In an attempt to get more Barbadians interested in statistics as a viable career choice, the Ministry of Education will be offering a National Development Scholarship in that discipline shortly.

Director of the Barbados Statistical Service (BSS), Angela Hunte, made this revelation last weekend, while addressing the organisation’s Awards Ceremony at the Dining Club, Building No.11, Newton Industrial Park, Christ Church.

She said: "I must thank the Ministry of Education for recognising the urgent need for professional statisticians in Barbados. So, I urge all young people who are thinking about their careers, to seriously consider the field of statistics."

In thanking the various vendors for cooperating with the BSS personnel as they conducted surveys across the island, Mrs. Hunte, however, made an appeal for greater cooperation from some business houses in this regard.

The BSS Director added: "Unfortunately, we still need the cooperation of several members of the business community in providing us with data needed to expand our products." She further noted" that this would improve the availability of information needed on a timely basis for sound decision making and to monitor the effects of policy implementation on the various sectors of the population."

Ms. Hunte further stated: "These businesses must see the provision of data as an obligation and a duty to the country in which they operate. In addition, partnership in this area would be of benefit not only to government in its planning process, but also, to the private sector in facilitating their management decisions…."

Meanwhile, Director of the Sir Arthur Lewis Institute of Social and Economic Studies (SALISES), Professor Andrew Downes, said as Barbados moved up the development ladder, there would be a greater need for the?? provision of quantitative and qualitative data to guide technocrats in their economic planning.

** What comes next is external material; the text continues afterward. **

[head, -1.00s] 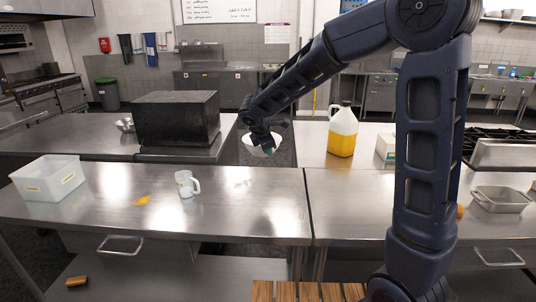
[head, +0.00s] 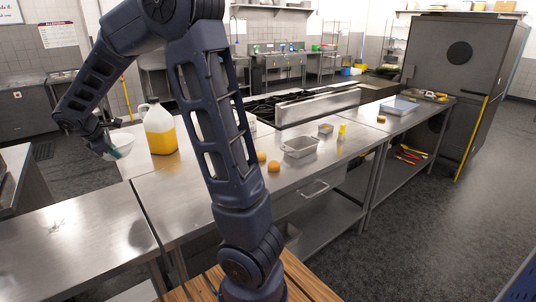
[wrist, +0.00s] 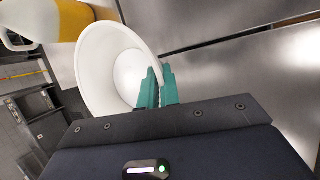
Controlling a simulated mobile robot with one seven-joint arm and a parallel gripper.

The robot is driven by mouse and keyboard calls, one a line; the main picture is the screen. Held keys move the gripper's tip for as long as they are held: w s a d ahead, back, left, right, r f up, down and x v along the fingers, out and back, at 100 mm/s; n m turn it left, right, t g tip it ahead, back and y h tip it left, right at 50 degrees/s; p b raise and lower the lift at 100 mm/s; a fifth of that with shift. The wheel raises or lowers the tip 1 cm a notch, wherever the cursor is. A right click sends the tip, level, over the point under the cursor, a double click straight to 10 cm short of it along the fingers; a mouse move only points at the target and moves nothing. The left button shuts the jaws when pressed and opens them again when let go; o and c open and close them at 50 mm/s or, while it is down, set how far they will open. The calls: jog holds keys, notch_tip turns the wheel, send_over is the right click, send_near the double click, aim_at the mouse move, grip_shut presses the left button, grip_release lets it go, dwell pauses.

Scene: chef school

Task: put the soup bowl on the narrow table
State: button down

Given this expectation, Professor Downes pointed out this information must be: valid and should reflect what one was seeking to measure; it must be reliable; the data must be consistent in its definition over time; and it must be credible.?? He also suggested that all data must be timely as it related to crisis management; there must be a high degree of periodicity to tackle a specific problem; and it must be accessible.

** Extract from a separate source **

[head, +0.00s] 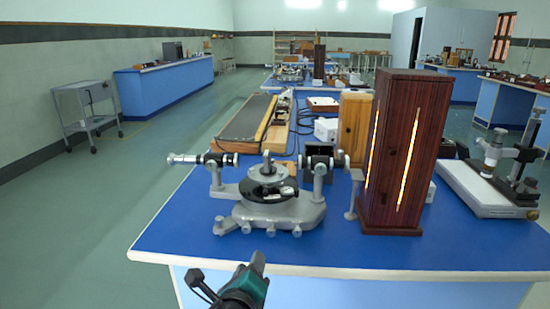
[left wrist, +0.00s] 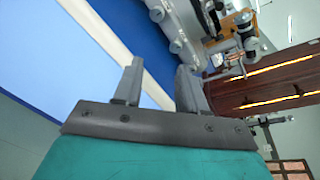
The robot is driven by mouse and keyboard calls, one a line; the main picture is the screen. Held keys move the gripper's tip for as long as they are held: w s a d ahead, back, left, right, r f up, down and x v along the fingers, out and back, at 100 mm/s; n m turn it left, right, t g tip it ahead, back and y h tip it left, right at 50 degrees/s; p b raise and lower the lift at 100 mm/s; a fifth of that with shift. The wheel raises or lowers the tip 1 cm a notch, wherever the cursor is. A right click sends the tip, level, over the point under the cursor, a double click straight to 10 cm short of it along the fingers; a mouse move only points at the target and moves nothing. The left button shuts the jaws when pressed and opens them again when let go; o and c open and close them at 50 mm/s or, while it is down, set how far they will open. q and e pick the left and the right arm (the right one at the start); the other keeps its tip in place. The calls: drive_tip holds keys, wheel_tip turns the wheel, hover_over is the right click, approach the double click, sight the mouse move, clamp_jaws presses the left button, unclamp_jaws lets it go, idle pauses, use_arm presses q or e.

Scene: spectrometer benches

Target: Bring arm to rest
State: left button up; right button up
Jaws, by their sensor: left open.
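My left gripper (head: 257,264) is at the bottom of the head view, in front of the near edge of the blue bench (head: 350,248). It also shows in the left wrist view (left wrist: 160,75), where its two fingers stand apart with nothing between them. A grey spectrometer (head: 268,205) with a dark round table stands on the bench beyond the gripper, apart from it. A tall dark wooden lamp box (head: 400,150) with glowing slits stands to the right of the spectrometer. My right gripper is in neither view.
A microscope-like instrument (head: 490,175) stands at the bench's right side. A long grey board (head: 247,118), a lighter wooden box (head: 354,125) and a white box (head: 326,129) lie farther back. A grey trolley (head: 86,108) stands at the left. The floor left of the bench is clear.

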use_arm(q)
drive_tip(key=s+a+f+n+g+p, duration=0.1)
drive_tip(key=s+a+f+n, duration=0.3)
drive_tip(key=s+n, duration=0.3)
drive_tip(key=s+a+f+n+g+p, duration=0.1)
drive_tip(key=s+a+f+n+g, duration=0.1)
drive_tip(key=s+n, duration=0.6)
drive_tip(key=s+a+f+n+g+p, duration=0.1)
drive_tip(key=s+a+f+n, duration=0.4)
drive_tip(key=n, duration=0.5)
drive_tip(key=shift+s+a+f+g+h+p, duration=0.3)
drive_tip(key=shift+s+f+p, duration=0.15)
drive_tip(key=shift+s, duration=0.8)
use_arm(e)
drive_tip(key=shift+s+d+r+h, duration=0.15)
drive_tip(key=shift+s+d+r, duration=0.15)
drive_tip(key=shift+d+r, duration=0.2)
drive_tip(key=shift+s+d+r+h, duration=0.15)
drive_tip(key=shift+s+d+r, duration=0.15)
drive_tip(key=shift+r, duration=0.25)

He noted that statistical information was critical at all levels of policy as well as the decision-making process and he cited trade negotiations; climate change; migration of skilled labour and the Millennium Development Goals, as areas where the data was critical to these outcomes.

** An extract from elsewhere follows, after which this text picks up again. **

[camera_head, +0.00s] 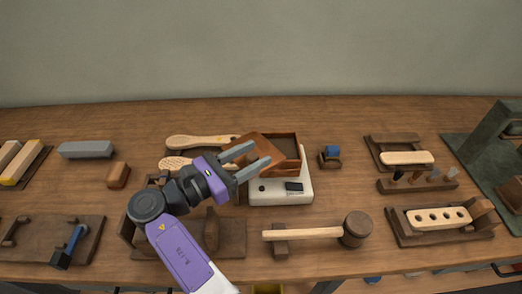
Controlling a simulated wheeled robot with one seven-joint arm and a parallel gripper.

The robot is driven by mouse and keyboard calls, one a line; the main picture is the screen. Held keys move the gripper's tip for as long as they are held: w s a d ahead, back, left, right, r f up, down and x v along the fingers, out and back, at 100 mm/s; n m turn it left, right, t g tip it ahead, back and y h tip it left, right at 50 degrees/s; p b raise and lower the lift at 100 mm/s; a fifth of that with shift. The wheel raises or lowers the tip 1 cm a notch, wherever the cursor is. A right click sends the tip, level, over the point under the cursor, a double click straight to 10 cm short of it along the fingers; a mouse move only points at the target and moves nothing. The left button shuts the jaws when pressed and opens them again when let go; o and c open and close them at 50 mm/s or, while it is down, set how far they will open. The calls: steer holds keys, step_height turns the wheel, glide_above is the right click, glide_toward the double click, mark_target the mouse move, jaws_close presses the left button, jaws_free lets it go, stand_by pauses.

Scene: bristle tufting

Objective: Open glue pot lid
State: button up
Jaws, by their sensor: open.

Professor Downes indicated: "In terms of trade negotiations, we have to understand what the trade negotiators want … We have to have that interaction with the negotiators so that we can put proposals on the table.??

For my own personal experience, it was a source of frustration not having the information at my finger tips… Sometimes you have to engage as all negotiators know, in some degree of bluff…."

He appealed to government to increase the staff complement at the BSS to meet the changing needs of the various public and private sector departments.